Vallavan (Theme Music)– This is the music that we get to hear in the trailer of the movie. It is not a ring tone material if that is what Yuvan has tried to with this theme music bit. It is just a rehash of one of the more catchy background score pieces from Manmadhan. Just skip. Hip Hip Hurrey – Another instantly catchy number with interesting marching rhythm (of course highly inspired from the rhythm of Viru Viru mandi song). The song takes twists and turns to a melody and then to folk in the middle but on the whole it works.

Success of Love (Folk Bit) – It sounds like hero dancing in excitement after he gets a nod for his love proposal from his ladylove. Just skip it. Vallava – Initial string section suggests that it is going to be the sequel of “Manmadhanae” song from Manmadhan but it soon makes a shift and finds a flavor of its own. I like the theme tune of the song than the main vocal tune.
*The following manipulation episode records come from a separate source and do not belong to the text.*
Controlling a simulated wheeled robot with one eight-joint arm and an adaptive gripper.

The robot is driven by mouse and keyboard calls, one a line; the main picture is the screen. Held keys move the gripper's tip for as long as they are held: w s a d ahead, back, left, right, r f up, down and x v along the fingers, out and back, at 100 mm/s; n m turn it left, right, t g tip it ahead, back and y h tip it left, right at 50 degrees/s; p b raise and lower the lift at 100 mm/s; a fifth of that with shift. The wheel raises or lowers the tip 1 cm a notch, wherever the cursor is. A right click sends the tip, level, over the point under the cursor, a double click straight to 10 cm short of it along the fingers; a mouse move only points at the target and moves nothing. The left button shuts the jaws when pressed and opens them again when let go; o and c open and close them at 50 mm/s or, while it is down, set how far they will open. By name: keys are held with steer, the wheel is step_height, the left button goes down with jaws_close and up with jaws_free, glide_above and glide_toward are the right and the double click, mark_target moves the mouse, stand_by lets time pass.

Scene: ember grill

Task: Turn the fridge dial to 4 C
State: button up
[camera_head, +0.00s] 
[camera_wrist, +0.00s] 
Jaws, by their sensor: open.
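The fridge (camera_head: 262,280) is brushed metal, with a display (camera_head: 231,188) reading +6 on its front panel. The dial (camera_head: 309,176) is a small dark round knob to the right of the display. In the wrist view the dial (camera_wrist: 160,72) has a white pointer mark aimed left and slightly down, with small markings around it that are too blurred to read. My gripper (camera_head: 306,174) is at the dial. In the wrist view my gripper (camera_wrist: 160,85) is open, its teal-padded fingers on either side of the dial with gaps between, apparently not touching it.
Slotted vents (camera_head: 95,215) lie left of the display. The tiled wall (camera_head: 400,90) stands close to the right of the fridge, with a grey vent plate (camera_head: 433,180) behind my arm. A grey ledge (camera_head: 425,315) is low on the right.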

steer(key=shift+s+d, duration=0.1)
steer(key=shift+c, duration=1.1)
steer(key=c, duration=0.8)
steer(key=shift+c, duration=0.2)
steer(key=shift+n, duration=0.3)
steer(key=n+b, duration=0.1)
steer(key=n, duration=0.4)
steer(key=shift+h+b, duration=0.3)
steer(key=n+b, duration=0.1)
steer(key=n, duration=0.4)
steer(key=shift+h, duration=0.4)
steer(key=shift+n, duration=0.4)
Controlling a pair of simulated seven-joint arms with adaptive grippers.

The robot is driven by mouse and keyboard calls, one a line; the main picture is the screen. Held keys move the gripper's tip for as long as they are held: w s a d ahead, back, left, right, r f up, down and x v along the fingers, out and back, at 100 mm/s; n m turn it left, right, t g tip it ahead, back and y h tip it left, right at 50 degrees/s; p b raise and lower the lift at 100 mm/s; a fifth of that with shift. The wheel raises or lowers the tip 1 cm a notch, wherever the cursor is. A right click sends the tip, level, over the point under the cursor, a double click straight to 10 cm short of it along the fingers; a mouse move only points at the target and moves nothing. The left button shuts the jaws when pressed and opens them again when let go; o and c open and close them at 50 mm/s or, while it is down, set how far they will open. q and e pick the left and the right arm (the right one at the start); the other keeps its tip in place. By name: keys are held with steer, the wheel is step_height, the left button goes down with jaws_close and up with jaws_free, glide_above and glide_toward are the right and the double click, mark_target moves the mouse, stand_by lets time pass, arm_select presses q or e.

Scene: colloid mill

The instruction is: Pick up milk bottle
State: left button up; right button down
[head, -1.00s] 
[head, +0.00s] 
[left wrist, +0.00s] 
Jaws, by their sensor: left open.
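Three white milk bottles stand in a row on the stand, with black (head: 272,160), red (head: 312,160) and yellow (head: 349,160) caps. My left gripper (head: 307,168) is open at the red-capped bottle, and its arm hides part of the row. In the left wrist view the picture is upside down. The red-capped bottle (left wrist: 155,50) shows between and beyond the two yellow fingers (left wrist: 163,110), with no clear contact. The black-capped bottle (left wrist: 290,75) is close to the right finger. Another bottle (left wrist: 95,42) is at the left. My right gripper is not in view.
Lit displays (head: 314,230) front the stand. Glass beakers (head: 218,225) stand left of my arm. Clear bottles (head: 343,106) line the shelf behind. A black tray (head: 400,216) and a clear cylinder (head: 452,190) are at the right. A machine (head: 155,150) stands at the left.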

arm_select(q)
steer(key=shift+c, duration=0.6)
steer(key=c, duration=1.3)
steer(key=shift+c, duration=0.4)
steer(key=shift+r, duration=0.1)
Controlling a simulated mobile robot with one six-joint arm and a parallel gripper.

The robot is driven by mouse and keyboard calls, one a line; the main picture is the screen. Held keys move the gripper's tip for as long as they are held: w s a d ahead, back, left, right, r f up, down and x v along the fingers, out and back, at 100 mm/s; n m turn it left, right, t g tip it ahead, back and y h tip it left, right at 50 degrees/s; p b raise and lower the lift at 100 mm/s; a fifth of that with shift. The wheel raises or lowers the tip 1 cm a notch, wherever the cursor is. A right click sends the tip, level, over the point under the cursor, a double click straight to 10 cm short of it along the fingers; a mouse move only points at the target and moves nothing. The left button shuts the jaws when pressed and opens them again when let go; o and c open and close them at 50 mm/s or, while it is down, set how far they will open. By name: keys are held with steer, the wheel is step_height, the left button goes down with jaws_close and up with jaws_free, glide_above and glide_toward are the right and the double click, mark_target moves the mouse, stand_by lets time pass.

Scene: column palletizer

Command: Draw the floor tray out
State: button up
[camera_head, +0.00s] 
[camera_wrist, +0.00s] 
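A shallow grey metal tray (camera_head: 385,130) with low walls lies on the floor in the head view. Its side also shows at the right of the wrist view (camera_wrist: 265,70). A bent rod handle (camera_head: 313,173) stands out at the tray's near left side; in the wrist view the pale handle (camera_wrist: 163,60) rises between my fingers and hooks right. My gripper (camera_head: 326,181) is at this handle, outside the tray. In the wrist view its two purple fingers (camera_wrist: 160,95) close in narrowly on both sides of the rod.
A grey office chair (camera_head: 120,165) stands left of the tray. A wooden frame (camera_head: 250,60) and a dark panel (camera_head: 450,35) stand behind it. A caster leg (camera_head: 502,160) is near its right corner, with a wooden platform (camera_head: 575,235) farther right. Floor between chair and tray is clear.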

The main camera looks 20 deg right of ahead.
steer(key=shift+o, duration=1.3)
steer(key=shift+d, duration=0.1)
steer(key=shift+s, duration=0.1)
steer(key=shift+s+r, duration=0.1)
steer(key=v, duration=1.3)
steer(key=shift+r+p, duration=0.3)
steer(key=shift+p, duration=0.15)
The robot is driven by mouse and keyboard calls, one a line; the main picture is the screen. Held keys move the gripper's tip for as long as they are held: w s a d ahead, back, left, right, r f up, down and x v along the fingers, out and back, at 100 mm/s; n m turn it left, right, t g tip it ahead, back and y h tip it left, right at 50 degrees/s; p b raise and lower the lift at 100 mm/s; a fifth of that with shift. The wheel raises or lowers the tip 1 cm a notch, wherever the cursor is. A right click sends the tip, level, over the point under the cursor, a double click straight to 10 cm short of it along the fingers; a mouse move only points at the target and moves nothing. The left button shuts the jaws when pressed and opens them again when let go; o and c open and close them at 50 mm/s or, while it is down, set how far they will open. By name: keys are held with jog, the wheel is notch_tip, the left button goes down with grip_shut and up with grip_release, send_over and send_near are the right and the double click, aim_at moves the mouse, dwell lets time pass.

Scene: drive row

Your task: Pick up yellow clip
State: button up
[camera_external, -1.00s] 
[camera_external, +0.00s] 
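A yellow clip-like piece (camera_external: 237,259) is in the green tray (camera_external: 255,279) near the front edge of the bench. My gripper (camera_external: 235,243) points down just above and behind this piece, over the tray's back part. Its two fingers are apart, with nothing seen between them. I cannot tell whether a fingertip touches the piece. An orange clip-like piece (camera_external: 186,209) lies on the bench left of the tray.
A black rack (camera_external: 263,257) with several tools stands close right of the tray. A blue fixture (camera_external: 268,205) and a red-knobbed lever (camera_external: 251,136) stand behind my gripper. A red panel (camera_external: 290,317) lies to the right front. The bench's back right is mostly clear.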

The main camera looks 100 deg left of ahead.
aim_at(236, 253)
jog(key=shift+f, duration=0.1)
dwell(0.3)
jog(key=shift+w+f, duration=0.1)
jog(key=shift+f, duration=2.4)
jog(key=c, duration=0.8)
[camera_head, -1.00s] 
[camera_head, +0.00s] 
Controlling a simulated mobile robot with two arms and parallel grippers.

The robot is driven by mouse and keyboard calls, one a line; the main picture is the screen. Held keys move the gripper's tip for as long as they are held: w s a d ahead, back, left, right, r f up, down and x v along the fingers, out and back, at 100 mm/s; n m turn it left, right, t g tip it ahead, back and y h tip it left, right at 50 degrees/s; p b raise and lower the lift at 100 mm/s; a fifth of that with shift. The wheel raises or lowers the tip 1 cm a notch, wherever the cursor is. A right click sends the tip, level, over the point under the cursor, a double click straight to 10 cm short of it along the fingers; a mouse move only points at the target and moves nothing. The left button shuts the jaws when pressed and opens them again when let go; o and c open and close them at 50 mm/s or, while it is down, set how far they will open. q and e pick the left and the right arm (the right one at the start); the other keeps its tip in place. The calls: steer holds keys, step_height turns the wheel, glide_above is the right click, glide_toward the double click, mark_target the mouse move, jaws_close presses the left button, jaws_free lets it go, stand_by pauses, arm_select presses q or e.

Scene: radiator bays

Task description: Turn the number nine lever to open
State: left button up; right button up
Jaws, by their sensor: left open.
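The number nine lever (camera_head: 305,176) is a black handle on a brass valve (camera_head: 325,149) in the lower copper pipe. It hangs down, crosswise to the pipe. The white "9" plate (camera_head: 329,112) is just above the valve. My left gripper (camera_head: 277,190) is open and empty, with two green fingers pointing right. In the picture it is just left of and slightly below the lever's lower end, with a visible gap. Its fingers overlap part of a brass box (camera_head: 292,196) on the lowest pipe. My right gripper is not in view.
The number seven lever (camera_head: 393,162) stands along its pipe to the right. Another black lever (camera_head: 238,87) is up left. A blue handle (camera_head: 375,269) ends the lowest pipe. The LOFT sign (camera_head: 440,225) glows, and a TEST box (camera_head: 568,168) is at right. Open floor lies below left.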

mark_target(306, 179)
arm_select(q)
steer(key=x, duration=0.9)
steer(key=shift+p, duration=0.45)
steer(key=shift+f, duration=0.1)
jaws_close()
Though the first half of the song proceeds in a predictable way, the second half has got interesting arrangements and rock stuff in it. Sunidhi Chauhan’s Tamil diction is better and she does a fine job in singing this number.

Kadhal Vandhuduchu (Remix) - Yuvan tries something new every time when it comes to remixes and he does that again successfully in this remix song from the movie Kalyana Raman. The rhythm and arrangements are cool and fits well with the mood of the song and Simbu’s singing is quite impressive. Yammadi Aathadi – This is a kind of song that we use to find as the last song in a Vijay’s film that comes exactly 20 minutes before the movie ends and to add to that effect none other than Perarasu has written the lyrics for this song. Mahathi’s classically trained voice doesn’t fit in this song. TR struggles in high pitch all through the song. But Simbu and Suchitra give a melodious relief in the middle. It is going to be a chartbuster for sure.

Musically, there is nothing new in this album. This is not one of those soundtracks like “AIBI” or “Pudupettai” where Yuvan tries to open new horizons in Tamil Film music. Yet, considering what the music is aimed at, it is a satisfying soundtrack that will definitely be an asset for the movie.